■ **Stated task**:
From the entries below, report how many lines contain the string "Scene". Give only that number.

■ **Materials provided**:

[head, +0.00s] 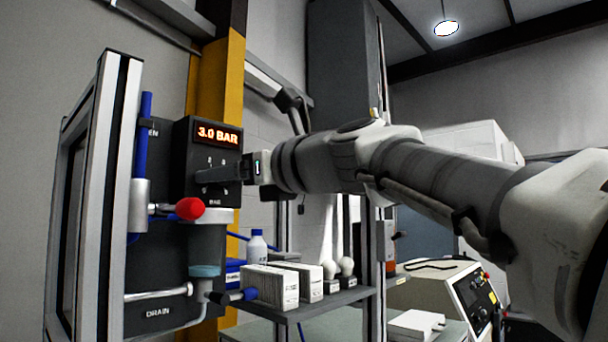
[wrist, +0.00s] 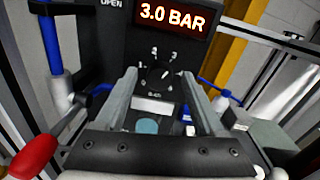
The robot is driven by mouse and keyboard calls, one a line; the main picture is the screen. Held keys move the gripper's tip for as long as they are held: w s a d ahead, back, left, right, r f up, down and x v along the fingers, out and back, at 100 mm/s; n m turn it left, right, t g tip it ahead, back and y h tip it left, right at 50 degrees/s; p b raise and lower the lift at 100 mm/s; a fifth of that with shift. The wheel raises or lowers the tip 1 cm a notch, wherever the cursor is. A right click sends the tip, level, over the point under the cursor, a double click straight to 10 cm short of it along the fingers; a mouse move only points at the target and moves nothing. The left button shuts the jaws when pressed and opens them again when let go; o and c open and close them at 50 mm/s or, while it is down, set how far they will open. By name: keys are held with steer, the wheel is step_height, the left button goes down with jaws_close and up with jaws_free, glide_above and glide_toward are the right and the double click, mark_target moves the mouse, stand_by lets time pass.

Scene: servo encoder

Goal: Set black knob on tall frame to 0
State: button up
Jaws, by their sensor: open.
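The black knob (wrist: 157,76) is a small round dial with white marks around it on a black panel (wrist: 118,45), below a lit display (wrist: 171,17) reading 3.0 BAR. The panel (head: 178,160) and display (head: 218,134) also show in the head view on the tall metal frame (head: 106,190). My gripper (wrist: 158,80) is open, its two fingers pointing at the panel with one on each side of the knob. Whether they touch the knob cannot be told. In the head view my gripper (head: 212,175) is at the panel and hides the knob.
A red-handled lever (head: 190,208) sticks out left of and below the gripper; its red handle (wrist: 34,142) is close in the wrist view. A blue handle (head: 145,130) stands on the left. A shelf (head: 330,300) with boxes and a bottle lies below the arm.

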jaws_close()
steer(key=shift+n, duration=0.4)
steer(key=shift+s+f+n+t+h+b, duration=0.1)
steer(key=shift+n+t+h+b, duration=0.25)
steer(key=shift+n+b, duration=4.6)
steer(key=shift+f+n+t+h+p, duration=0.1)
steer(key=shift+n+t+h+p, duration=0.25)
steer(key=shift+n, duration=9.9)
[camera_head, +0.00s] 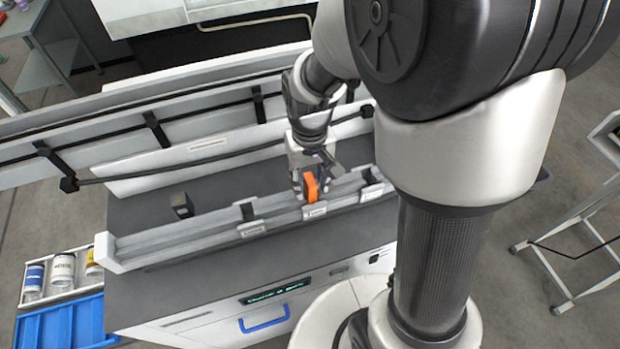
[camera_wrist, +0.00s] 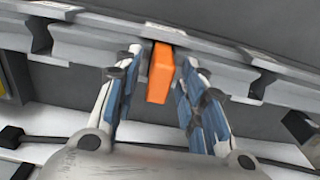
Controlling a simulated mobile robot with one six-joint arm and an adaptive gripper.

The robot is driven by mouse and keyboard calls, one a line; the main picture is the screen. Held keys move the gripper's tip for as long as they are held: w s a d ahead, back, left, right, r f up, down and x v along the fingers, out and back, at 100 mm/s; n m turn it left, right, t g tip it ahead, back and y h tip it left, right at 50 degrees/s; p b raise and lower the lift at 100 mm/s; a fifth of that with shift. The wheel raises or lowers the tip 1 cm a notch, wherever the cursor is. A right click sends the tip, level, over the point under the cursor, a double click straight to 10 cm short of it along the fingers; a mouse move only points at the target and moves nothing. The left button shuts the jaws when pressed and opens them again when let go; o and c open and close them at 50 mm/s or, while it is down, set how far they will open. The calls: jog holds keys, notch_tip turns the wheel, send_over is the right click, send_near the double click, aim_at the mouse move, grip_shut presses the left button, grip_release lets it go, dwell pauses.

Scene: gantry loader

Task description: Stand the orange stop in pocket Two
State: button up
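The orange stop (camera_head: 310,187) is a small upright block at the long grey rail (camera_head: 180,240) on the machine's front. It also shows in the wrist view (camera_wrist: 160,75), between my two fingers. My gripper (camera_head: 304,178) reaches down over the rail, with its fingertips (camera_wrist: 161,62) on either side of the stop. A narrow gap shows between the stop and each finger, so the gripper looks open around it. A small label (camera_head: 314,211) sits on the rail just below the stop; its writing is too small to read. The stop's lower end is hidden by the rail.
A dark block (camera_head: 182,205) stands on the grey deck behind the rail. Other labels (camera_head: 253,231) mark the rail on both sides. A long white beam with black clamps (camera_head: 156,130) runs behind. A blue bin (camera_head: 66,322) and bottles stand at lower left.

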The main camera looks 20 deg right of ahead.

■ **Result for this exercise**:
2